8. Il résulte de ce qui précède que M. A... est fondé à soutenir que c'est à tort que, par le jugement attaqué, le tribunal administratif de Bastia a rejeté sa demande d'annulation de la sanction infligée par arrêté du 12 juillet 2022 du ministre de l'éducation nationale.
Sur les frais liés au litige :
9. Il y a lieu, dans les circonstances de l'espèce, de mettre à la charge de l'Etat une somme de 1 500 euros au titre de l'article L. 761-1 du code de justice administrative.
D É C I D E :
Article 1er : L'arrêté du 12 juillet 2022 du ministre de l'éducation nationale et le jugement n° 2201104 du 15 février 2024 du tribunal administratif de Bastia sont annulés.

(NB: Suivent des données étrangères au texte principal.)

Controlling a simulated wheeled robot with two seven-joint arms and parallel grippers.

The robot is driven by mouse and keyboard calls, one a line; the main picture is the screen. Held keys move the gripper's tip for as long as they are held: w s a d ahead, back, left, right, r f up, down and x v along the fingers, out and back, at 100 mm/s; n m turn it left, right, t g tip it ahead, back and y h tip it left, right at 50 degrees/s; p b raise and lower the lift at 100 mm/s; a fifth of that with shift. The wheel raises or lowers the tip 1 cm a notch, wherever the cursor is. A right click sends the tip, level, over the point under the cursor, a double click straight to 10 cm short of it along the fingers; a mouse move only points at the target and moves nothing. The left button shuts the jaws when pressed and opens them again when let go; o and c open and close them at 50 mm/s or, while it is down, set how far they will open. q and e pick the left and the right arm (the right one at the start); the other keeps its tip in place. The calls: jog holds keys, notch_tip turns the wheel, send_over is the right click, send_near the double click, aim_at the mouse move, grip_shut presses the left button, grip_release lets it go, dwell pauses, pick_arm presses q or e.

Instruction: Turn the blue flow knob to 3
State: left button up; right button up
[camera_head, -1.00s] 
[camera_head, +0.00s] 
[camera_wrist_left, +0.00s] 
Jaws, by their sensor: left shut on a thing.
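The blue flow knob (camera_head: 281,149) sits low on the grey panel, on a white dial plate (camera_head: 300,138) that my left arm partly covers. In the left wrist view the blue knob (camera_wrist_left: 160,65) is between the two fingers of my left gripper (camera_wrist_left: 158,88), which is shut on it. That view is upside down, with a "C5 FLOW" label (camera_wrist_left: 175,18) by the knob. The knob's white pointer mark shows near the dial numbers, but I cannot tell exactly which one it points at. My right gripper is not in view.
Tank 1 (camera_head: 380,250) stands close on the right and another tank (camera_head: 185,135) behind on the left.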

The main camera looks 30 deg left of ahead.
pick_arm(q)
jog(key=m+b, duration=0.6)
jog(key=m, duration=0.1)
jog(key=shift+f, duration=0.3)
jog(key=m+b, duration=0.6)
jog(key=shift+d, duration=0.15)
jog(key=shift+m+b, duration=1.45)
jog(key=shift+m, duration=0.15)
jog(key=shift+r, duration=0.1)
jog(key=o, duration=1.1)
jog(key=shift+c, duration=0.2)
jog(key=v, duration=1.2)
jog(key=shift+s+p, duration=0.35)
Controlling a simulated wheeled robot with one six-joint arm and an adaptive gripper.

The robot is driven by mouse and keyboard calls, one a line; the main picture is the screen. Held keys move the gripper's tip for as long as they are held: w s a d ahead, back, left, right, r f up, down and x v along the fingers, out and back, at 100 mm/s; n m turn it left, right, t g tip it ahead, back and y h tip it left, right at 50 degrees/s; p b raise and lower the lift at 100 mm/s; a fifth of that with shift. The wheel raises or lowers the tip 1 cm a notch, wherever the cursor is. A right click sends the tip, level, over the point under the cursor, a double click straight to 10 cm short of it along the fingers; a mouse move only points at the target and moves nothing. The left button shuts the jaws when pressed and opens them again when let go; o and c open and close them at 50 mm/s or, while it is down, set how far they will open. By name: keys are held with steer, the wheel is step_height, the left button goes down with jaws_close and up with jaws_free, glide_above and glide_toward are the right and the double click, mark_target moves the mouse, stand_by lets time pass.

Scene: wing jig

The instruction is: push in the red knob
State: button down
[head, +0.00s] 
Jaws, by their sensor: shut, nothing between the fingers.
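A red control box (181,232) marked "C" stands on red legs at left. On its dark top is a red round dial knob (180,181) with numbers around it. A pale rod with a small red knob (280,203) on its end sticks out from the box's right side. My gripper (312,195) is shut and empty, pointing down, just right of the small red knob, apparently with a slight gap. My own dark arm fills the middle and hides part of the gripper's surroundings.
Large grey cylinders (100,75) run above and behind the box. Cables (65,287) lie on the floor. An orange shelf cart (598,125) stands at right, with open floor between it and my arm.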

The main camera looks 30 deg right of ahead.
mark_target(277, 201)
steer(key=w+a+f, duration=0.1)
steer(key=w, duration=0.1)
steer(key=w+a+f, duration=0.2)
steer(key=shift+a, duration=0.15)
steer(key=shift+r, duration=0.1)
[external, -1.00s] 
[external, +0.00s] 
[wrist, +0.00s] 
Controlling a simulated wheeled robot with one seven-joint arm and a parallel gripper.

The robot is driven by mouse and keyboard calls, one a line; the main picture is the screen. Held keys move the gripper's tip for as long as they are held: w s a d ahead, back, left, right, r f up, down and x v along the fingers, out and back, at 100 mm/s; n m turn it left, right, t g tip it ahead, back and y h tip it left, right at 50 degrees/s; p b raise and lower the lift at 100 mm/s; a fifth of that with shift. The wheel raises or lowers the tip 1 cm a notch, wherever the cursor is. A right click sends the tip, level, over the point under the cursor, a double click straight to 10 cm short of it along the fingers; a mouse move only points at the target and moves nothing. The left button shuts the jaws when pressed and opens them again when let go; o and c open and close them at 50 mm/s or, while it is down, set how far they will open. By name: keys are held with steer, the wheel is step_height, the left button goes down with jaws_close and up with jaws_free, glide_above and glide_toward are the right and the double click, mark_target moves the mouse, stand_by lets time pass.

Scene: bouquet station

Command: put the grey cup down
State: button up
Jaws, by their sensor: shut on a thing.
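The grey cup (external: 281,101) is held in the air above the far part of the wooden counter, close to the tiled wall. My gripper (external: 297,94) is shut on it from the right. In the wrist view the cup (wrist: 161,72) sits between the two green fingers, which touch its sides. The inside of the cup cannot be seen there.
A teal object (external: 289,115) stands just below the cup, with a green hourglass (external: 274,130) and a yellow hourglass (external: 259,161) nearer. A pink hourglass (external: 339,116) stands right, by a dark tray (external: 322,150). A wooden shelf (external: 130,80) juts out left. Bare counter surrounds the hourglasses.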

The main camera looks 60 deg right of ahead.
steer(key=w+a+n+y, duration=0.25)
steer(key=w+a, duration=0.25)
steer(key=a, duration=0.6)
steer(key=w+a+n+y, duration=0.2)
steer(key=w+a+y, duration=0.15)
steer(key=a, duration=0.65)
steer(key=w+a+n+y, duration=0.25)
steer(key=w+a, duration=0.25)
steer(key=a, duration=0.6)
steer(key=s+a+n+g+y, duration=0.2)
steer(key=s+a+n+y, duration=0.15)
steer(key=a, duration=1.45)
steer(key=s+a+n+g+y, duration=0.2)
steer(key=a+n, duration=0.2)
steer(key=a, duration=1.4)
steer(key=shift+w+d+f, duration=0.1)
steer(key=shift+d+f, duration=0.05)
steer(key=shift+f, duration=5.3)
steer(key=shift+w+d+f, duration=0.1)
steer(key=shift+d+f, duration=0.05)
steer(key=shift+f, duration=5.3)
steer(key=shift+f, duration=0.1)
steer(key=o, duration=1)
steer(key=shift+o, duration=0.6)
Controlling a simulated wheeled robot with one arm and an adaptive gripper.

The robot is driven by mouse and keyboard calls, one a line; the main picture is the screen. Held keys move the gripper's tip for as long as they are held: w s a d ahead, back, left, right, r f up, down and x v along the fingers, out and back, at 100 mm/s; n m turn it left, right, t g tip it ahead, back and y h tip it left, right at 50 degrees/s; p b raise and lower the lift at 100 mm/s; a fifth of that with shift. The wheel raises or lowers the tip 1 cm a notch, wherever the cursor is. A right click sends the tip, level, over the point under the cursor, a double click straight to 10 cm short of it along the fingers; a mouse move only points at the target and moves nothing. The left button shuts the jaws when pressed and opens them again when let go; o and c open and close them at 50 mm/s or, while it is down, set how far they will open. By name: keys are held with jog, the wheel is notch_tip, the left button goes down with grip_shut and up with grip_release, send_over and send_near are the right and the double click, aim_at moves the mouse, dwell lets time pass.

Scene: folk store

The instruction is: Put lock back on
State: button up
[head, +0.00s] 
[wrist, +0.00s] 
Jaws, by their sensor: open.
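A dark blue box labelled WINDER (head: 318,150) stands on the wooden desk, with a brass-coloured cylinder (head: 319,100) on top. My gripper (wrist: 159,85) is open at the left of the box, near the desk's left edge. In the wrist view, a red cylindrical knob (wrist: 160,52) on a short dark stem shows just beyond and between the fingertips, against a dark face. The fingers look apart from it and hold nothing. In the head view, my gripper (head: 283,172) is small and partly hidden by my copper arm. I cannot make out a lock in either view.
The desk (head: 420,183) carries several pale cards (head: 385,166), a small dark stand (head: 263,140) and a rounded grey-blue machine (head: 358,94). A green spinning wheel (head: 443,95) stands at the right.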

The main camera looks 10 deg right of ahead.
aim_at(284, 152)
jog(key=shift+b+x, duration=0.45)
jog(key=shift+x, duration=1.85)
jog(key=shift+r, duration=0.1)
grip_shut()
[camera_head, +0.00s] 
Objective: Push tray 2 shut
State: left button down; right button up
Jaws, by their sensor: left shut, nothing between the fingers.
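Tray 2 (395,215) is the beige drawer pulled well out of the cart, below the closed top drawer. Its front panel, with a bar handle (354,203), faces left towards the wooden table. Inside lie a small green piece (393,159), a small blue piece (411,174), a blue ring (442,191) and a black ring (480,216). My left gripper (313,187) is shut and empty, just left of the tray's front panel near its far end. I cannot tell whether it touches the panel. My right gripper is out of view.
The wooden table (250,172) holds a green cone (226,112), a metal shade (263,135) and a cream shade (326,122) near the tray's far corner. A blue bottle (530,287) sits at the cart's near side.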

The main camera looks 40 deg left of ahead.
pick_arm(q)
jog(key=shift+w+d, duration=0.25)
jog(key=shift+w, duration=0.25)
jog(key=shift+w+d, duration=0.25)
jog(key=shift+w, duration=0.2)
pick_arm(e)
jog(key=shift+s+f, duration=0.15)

Article 2 : L'Etat versera à M. A... une somme de 1 500 euros au titre de l'article L. 761-1 du code de justice administrative.
Article 3 : Le présent arrêt sera notifié à M. B... A... et à la ministre d'Etat, ministre de l'éducation nationale, de l'enseignement supérieur et de la recherche.
Délibéré après l'audience du 6 janvier 2025, où siégeaient :
- M. Alexandre Badie, président de chambre,
- M. Renaud Thielé, président assesseur,
- Mme Isabelle Ruiz, première conseillère.
Rendu public par mise à disposition au greffe, le 20 janvier 2025.